Opinion

Why do dairy farmers deserve a Christmas bonus while others get nothing?

Whether the Minister for Agriculture likes it or not, the decision to give dairy and pig farmers a support payment prior to Christmas will be seen by other farmers as favouritism of one sector over another.

The Minister has every right to argue that there is EU funding involved and it was specifically designed to help dairy and pig farmers.

But that doesn’t matter to the average Joe beef, sheep and tillage farmer and how he will perceive it.

They’re going to say ‘It’s classic Coveney – looking after the dairy farmers again’. And the Minister has, in effect, favoured dairying over other sectors.

The European Dairy Aid Package, under which it was agreed to give dairy farmers €13.7m has now been matched by the Irish Government. So Irish dairy farmers are now going to receive €27m – a move that clearly shows favouritism to the dairy sector.

Other farmers have every right to ask why they’re not getting a slice of the €13.7m of Irish tax payers’ money destined for dairy farmers prior to Christmas.

While, it’s undoubtedly been a tough year for dairy farmers, it’s not been great in any other sector either. The average dairy farm income is still significantly above that of any other sector. Last year the average dairy farm income was €69,000 and although it is down, on average to €48,000, it’s still significantly higher than the  average beef farm income of €13,000.

Let’s face it, there’s no mad rush of people closing the door of the milking parlour to go trying their hand at a bit of suckling.

Unfortunately for Minster Coveney, he’s been landed with simple a ‘dammed if you do, dammed if you don’t’ situation at the worst possible time.

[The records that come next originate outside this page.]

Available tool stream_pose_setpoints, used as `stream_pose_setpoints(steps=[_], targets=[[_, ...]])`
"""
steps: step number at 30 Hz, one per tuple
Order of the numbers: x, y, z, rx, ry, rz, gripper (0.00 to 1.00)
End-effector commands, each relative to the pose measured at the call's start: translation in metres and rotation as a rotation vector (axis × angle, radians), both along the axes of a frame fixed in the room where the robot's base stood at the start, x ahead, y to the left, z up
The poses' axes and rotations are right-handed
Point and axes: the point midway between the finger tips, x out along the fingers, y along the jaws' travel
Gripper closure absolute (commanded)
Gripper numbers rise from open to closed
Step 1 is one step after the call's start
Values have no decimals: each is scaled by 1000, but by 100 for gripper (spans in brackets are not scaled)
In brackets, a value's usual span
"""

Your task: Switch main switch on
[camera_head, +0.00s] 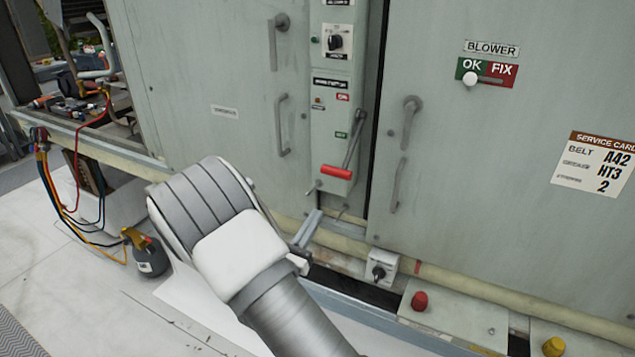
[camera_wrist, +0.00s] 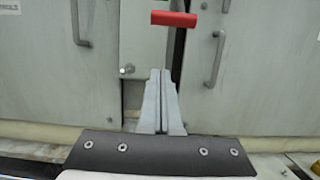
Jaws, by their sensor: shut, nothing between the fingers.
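A lever with a red grip (camera_head: 336,172) is on the narrow grey switch panel (camera_head: 325,120) between the cabinet doors. Its metal arm slants down and left from a pivot at the panel's right side, so the grip sits low. Small red and green labels beside it are too small to read surely. The red grip also shows at the top of the wrist view (camera_wrist: 174,19). My gripper (camera_head: 317,213) is shut and empty, below the grip and apart from it. In the wrist view its closed fingers (camera_wrist: 160,75) point up toward the panel.
A black rotary knob (camera_head: 335,42) is higher on the panel. Door handles (camera_head: 282,125) (camera_head: 408,118) stick out on both sides. Below are a small switch box (camera_head: 381,268) and a red cap (camera_head: 419,301). Gauge hoses (camera_head: 48,170) hang at the left.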

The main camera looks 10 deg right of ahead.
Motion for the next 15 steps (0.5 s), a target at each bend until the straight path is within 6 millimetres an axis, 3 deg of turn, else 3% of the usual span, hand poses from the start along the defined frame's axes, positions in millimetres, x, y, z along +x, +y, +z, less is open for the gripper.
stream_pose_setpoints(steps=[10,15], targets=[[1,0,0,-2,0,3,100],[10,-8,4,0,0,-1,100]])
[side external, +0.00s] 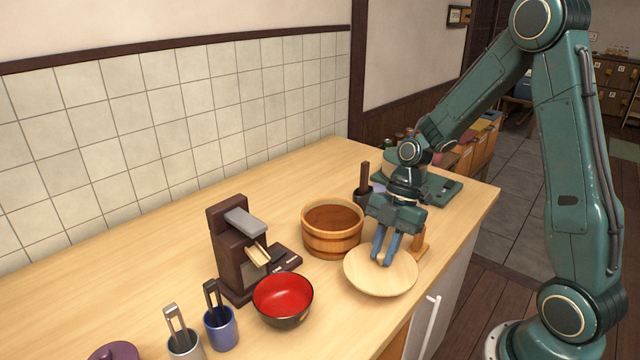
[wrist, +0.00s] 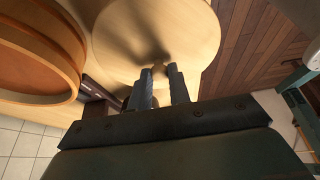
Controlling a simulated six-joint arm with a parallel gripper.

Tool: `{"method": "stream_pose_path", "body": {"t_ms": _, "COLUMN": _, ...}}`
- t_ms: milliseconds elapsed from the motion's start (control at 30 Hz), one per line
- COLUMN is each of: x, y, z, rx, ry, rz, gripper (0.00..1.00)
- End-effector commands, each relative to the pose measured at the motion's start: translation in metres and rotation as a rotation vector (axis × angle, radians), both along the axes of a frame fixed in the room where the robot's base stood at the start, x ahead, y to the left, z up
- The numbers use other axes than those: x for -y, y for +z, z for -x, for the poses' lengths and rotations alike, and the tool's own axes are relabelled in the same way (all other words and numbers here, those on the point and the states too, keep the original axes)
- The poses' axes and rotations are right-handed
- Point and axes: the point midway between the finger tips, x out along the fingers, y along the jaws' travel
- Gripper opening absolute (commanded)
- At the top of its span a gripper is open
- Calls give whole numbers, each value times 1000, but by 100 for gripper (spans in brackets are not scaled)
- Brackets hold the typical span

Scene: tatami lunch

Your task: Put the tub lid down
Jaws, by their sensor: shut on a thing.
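The tub lid (side external: 375,277) is a round, pale wooden disc at the counter's front edge, in front of the wooden tub. In the side view my gripper (side external: 385,258) points down over it, its blue fingers shut on the knob at its middle. In the wrist view the lid (wrist: 130,30) fills the top middle, with the fingertips (wrist: 160,72) meeting its middle; the knob is mostly hidden between them. The lid looks about level. I cannot tell whether it touches the counter. The wooden tub (side external: 332,243) stands open beside it and shows in the wrist view (wrist: 75,45).
A red bowl (side external: 284,297) stands left of the lid. A dark brown dispenser (side external: 232,250), a blue cup (side external: 221,328) and a grey cup (side external: 186,346) with tongs are further left. The counter's left rear is clear.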

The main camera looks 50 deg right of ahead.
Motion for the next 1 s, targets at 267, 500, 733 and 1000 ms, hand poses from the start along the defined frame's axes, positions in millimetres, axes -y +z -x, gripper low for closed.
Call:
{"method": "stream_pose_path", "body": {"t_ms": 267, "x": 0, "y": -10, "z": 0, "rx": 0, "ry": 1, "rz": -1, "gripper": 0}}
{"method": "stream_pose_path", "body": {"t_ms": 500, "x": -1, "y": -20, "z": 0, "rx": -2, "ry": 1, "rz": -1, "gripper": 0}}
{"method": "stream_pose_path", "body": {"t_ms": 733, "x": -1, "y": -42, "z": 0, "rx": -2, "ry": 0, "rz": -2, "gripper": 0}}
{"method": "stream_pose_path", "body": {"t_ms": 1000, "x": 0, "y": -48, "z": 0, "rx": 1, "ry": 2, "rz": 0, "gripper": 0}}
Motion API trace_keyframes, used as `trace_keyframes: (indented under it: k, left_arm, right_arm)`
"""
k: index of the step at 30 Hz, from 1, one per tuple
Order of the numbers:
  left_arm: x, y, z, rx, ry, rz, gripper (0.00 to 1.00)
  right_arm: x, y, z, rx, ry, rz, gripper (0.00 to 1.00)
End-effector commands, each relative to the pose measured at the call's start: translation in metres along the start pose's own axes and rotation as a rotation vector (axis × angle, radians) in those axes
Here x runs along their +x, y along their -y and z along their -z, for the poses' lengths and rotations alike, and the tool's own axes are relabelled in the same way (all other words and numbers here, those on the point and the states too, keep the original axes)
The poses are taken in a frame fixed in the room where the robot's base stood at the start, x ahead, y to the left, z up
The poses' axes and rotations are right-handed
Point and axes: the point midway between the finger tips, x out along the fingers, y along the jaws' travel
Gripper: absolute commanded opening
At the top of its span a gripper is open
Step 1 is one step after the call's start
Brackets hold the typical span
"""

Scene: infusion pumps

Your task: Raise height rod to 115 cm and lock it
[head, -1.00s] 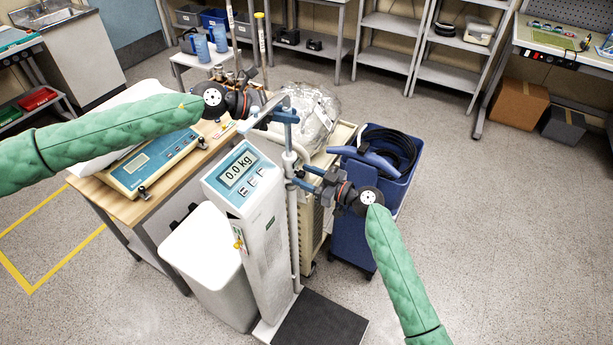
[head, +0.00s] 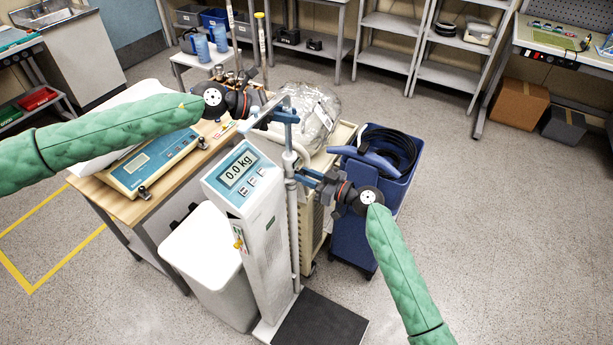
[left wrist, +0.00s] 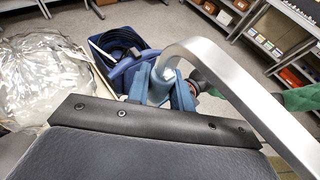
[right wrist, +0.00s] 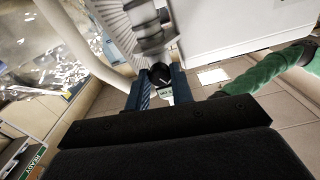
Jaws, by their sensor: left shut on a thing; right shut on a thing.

If he didn’t co-finance the package, a ‘support payment’ of something in the region of €700 to dairy farmers would have looked completely laughable in the context of some of the bills that many dairy farmers are now facing.

Having made the decision, the Minister in the run-up to a General Election is going to have to find a way of justifying why the Irish Government feels the most profitable sector in Irish agriculture deserves special treatment compared to everyone else.

That’s going to be no mean feat for a Minister whose party will be hoping to hold on to the crucial farmer vote next year.